### Exercise brief
Your task is to copy the listing exactly. Drop any pictures from the copy.
# START OF Dataset extract
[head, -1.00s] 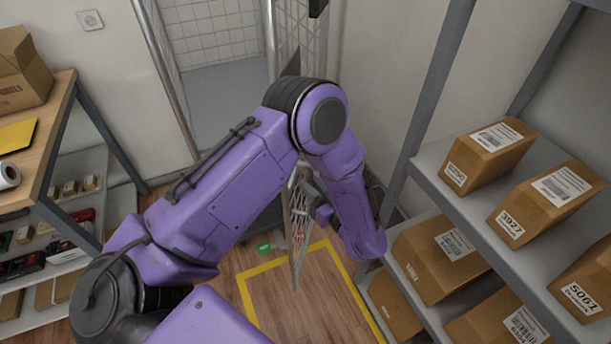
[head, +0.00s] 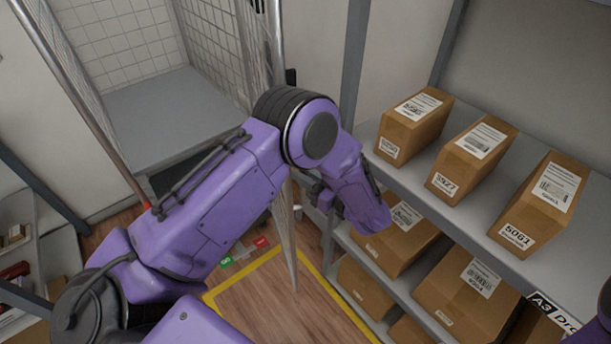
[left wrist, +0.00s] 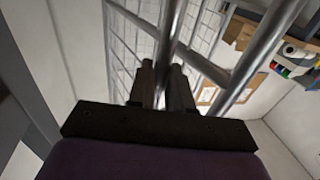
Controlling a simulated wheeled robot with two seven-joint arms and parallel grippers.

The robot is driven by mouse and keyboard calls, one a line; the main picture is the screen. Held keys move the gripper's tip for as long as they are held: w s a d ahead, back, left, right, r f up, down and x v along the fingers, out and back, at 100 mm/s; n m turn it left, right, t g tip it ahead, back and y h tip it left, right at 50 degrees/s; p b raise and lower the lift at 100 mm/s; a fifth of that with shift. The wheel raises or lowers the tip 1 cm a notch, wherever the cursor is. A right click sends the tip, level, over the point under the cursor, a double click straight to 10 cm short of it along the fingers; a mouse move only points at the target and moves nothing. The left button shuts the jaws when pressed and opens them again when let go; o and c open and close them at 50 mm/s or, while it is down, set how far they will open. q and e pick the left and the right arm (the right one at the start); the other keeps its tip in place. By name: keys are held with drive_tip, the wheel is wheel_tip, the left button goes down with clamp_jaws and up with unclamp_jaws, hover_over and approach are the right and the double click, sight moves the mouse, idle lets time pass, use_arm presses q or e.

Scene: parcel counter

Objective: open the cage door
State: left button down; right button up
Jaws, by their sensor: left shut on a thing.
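The wire cage (head: 160,105), with a grey floor and mesh walls, stands at the upper left in the head view. Its door (head: 289,240) is a mesh panel seen almost edge-on, standing out from the cage's right side, with the cage front open to view. My left arm crosses in front and hides part of the door. My left gripper (head: 318,190) is on the door's right side. In the left wrist view its two dark fingers (left wrist: 164,88) are shut on a metal tube of the door. My right gripper is not in view.
A grey shelf rack (head: 400,165) with several labelled cartons stands close on the right. A yellow floor outline (head: 330,298) lies below the door. A second shelf unit (head: 40,235) is at the left edge. Wooden floor is clear inside the outline.

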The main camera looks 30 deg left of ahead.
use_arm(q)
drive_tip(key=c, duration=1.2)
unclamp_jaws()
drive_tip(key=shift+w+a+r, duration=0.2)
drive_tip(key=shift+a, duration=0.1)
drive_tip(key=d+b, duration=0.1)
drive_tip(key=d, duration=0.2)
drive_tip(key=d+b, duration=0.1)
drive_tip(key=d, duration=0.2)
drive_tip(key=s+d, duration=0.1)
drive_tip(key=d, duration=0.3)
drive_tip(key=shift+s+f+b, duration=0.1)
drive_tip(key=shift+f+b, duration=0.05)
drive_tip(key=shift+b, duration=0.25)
# END OF Dataset extract
### Solution for this task
[head, -1.00s] 
[head, +0.00s] 
[left wrist, +0.00s] 
Controlling a simulated wheeled robot with two seven-joint arms and parallel grippers.

The robot is driven by mouse and keyboard calls, one a line; the main picture is the screen. Held keys move the gripper's tip for as long as they are held: w s a d ahead, back, left, right, r f up, down and x v along the fingers, out and back, at 100 mm/s; n m turn it left, right, t g tip it ahead, back and y h tip it left, right at 50 degrees/s; p b raise and lower the lift at 100 mm/s; a fifth of that with shift. The wheel raises or lowers the tip 1 cm a notch, wherever the cursor is. A right click sends the tip, level, over the point under the cursor, a double click straight to 10 cm short of it along the fingers; a mouse move only points at the target and moves nothing. The left button shuts the jaws when pressed and opens them again when let go; o and c open and close them at 50 mm/s or, while it is down, set how far they will open. q and e pick the left and the right arm (the right one at the start); the other keeps its tip in place. By name: keys are held with drive_tip, the wheel is wheel_tip, the left button goes down with clamp_jaws and up with unclamp_jaws, hover_over and approach are the right and the double click, sight moves the mouse, idle lets time pass, use_arm presses q or e.

Scene: parcel counter

Objective: open the cage door
State: left button down; right button up
Jaws, by their sensor: left shut on a thing.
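The wire cage (head: 160,105), with a grey floor and mesh walls, stands at the upper left in the head view. Its door (head: 289,240) is a mesh panel seen almost edge-on, standing out from the cage's right side, with the cage front open to view. My left arm crosses in front and hides part of the door. My left gripper (head: 318,190) is on the door's right side. In the left wrist view its two dark fingers (left wrist: 164,88) are shut on a metal tube of the door. My right gripper is not in view.
A grey shelf rack (head: 400,165) with several labelled cartons stands close on the right. A yellow floor outline (head: 330,298) lies below the door. A second shelf unit (head: 40,235) is at the left edge. Wooden floor is clear inside the outline.

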The main camera looks 30 deg left of ahead.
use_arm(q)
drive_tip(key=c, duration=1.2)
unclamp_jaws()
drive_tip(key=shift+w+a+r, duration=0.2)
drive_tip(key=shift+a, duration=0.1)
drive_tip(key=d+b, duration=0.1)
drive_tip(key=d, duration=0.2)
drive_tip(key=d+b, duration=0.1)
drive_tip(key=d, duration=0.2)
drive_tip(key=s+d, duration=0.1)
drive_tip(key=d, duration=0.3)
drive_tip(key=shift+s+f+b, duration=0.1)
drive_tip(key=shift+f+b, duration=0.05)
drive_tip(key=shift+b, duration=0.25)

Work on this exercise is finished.